UPnP is something Windows uses to automatically open and close ports as their being used. In short, the firewall is only opened if the application immediatly uses the ports in question.

Disabling UPnP shouldn't have any effect other than to make the firewall MORE secure, not less. Very odd.

Unless, of course, something else is using the same ports as your Port Triggering setup. Like MSMessenger or something.


I guess I have to be more specific, but it's going to be hard since the router in question is at my parent's house, and I'm at college now. I won't have access to it until the middle of May, so I can't fiddle with it now.

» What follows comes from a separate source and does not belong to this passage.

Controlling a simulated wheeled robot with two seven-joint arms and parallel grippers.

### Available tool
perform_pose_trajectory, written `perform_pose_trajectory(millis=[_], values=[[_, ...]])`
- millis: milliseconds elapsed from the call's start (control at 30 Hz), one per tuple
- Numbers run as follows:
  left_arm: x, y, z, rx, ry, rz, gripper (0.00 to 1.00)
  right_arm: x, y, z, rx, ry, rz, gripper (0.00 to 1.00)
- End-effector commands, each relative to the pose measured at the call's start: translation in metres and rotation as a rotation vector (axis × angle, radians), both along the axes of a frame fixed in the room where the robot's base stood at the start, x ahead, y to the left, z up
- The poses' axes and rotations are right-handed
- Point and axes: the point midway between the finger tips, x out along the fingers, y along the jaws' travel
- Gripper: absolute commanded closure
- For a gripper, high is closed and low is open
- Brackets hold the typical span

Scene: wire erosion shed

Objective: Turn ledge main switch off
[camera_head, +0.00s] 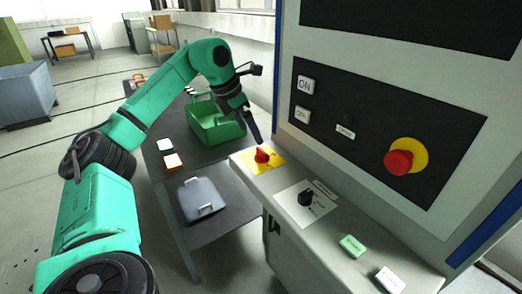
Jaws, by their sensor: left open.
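A red rotary switch (262,155) on a yellow plate sits at the left end of the machine's sloping grey ledge. It looks like the main switch; I cannot read its label or tell its position for sure. My left gripper (252,127) is open and empty, pointing down just above and a little left of the red switch, apart from it. A black knob (306,197) on a white plate sits farther right on the ledge. My right gripper is not in view.
The upright panel holds an ON button (305,85), another white button (302,115) and a red stop button (398,162) on yellow. A green block (351,245) and a white block (390,279) are on the ledge. A green crate (212,130) stands on the dark table behind.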

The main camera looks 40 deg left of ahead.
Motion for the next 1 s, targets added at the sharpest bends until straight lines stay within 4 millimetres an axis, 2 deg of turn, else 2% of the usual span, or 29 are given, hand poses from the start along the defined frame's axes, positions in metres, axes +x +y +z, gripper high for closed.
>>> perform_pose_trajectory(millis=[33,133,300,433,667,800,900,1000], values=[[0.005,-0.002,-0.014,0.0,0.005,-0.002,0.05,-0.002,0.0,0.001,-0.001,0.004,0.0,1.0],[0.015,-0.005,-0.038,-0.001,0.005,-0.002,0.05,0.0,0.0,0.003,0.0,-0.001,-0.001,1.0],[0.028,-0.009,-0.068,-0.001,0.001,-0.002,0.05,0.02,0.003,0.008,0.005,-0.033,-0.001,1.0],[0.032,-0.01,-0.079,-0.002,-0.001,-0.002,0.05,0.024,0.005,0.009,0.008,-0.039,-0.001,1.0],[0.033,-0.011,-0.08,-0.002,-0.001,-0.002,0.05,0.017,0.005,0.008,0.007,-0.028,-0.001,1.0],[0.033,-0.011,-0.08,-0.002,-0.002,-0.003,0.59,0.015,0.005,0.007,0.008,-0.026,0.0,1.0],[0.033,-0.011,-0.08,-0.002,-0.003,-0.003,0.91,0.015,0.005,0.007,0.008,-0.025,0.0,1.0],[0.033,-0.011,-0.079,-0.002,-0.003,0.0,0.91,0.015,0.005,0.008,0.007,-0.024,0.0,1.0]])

The router's management tool has two pages with settings that mention UPnP. The first page is under Security, and is called UPnP Forwarding. This is what sounds like Windows opening and closing ports as certain applications are used. The other page is called Management, and it appears under Administration. This is the page where I can change the password for the router, and underneath that is a setting called UPnP, with two options: Enable and Disable. When I have it on Enable, I get a yellow light that doesn't go away. When I have it on Disable, BitTornado's status light goes to green within seconds of starting a torrent. The same thing happens with older games that use DirectPlay to play over the Internet: works on Disable, but not on Enable. The help page for this is very vague; it says it has something to do with connecting a computer to the network, but nothing about the firewall.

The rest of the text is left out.